[What you are asked to do]: What is the number of lines containing the word "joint"? Give that number alone.

(Extracted records)

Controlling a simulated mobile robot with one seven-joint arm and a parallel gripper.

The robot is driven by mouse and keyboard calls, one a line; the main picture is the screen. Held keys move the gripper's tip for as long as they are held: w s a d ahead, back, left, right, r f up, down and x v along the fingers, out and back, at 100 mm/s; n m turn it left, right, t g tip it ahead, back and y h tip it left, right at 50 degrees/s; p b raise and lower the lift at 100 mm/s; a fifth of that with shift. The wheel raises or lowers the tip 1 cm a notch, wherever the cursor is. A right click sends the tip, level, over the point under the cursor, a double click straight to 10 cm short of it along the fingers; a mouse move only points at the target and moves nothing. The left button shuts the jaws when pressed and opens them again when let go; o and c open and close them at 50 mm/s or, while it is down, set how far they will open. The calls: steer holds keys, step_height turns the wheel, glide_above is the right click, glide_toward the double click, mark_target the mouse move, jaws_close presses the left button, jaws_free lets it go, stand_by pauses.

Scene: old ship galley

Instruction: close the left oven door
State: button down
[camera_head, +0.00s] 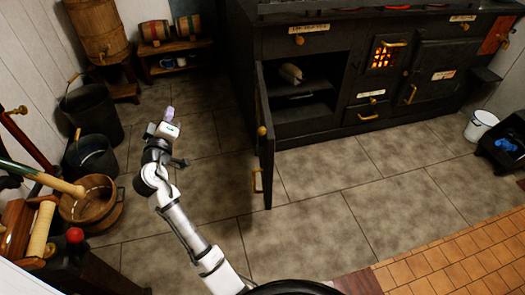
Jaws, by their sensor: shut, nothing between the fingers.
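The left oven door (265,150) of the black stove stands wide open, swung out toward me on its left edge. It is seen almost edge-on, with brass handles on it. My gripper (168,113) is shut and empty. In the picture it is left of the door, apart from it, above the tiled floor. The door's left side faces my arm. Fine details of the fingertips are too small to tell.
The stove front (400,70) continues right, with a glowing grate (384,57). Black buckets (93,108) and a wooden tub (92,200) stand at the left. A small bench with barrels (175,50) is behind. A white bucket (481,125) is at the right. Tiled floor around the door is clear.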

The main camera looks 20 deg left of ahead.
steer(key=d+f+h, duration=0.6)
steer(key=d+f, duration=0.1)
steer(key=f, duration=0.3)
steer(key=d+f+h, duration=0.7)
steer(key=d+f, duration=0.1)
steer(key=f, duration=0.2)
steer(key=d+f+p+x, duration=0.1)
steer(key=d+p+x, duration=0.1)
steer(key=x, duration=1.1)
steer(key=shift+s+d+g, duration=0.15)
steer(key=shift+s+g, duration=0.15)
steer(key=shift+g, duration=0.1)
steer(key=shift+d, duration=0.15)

...

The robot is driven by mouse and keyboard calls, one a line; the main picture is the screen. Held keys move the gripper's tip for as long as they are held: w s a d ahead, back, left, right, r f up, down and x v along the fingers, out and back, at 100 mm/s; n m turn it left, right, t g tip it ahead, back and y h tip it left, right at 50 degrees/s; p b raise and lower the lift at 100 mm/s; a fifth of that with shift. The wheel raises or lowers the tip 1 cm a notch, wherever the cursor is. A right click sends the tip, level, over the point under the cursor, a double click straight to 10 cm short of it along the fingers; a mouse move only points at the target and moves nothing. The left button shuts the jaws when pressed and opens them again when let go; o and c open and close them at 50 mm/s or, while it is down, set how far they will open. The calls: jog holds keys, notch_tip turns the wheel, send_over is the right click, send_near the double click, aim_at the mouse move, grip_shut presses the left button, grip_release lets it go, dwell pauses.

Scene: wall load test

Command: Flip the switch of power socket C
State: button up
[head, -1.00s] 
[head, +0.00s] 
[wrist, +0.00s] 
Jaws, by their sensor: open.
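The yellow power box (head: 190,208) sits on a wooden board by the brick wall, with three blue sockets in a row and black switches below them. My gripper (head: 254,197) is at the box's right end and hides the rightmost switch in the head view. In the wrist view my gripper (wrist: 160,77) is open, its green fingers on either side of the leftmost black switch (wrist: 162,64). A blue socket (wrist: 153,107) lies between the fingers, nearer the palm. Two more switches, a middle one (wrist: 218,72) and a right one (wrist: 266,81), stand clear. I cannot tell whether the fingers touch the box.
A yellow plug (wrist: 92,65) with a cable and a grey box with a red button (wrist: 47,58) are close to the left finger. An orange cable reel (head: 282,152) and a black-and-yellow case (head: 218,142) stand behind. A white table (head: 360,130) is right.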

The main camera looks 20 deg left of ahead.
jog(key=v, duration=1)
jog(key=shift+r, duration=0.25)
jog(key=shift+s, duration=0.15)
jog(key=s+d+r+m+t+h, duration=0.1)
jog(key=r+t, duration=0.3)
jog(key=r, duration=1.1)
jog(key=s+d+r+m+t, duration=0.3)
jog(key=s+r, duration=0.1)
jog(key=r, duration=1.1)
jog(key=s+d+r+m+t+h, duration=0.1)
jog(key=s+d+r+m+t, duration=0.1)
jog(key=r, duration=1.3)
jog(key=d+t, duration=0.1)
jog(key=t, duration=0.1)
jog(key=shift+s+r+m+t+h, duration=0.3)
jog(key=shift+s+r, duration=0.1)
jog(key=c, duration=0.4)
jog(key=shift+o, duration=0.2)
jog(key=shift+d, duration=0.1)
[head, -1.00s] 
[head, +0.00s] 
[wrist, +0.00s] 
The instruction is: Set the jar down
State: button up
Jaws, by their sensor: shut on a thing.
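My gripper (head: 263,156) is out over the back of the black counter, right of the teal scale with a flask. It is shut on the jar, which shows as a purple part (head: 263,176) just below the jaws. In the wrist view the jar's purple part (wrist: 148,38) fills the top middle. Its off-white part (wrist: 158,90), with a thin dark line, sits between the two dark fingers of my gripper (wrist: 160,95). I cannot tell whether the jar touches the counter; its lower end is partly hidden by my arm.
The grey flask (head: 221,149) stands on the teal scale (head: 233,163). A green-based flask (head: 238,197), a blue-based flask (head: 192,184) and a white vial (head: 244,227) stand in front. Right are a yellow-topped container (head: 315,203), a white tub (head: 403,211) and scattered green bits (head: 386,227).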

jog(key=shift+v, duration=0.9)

---

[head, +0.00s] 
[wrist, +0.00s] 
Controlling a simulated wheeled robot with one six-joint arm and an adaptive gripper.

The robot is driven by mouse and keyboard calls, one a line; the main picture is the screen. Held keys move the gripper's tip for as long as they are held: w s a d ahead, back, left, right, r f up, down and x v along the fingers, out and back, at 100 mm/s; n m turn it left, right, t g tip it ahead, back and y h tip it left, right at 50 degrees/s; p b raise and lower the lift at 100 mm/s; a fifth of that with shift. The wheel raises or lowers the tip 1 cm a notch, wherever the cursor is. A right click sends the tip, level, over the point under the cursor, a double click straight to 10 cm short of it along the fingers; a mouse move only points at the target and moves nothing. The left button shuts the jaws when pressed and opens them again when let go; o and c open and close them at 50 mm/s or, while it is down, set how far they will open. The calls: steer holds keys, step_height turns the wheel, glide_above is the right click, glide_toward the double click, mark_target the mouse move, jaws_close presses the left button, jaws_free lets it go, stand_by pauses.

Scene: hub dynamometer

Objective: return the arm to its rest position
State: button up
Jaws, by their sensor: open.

[Completed exercise]: 2